L’abattage du troupeau laitier d’un voisin, lors de la crise de la vache folle (ESB), a marqué l’éleveur finistérien, intervenant à l’assemblée générale de l’OS Porc Bretagne. Dès l’annonce d’un cas de PPA en Belgique l’an dernier, il s’est focalisé sur la protection de son élevage (15 000 charcutiers produits dans l’année). « Je travaillais déjà sur la biosécurité mais, en 2019, je suis passé à la vitesse supérieure. » Plusieurs réunions avec ses quatre salariés, des échanges avec les techniciens et le vétérinaire du groupement, des rencontres avec des collèges éleveurs lors de la formation obligatoire (plan d’action national) lui ont permis de définir une stratégie.
« J’avais le choix entre instaurer des mesures contraignantes de biosécurité qui, à terme, n’auraient pas été suivies par les salariés, ou investir pour éviter ces contraintes. » Au final, un réaménagement des abords de l’élevage a été effectué et des pratiques ont été revues. Le parking est déplacé à l’extérieur de l’enceinte de l’élevage. Un local pour les visiteurs (intervenants) permet désormais de les recevoir en dehors de l’élevage. Le vestiaire est refait à neuf, avec six douches individuelles et un sas au-delà, pour enfiler les tenues et les bottes de l’élevage.

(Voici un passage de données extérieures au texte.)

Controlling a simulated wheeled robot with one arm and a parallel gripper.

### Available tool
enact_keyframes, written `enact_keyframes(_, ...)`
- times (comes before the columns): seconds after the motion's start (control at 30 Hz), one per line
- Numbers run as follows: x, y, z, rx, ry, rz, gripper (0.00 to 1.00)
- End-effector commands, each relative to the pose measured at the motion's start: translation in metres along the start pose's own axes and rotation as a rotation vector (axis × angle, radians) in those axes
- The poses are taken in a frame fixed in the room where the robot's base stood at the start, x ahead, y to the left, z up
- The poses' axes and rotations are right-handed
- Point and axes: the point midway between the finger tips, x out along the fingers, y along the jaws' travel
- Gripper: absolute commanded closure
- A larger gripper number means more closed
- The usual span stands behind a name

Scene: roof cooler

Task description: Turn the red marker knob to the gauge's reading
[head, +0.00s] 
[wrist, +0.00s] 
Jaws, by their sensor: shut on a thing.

Un bureau aménagé permet aux salariés de manger sur place à midi.
Digicodes
Pour éviter l’intrusion de matériel susceptible d’avoir séjourné dans un autre élevage, l’éleveur a investi : « Chacun des artisans qui interviennent à l’occasion dans l’élevage (techniciens de machine à soupe, d’équipement de lavage, électriciens ….) a sa caisse à outils spécifique, avec cadenas. » Un atelier a été installé à l’intérieur de l’élevage, « pour pouvoir travailler en totale autonomie. » En parallèle, des barrières facilitant le déplacement des hommes, du matériel et des animaux ont été installées, la cuve de gaz a été déplacée, tout comme le bac d’équarrissage. « Ces nouveaux aménagements nous permettent d’éloigner le risque de contamination. »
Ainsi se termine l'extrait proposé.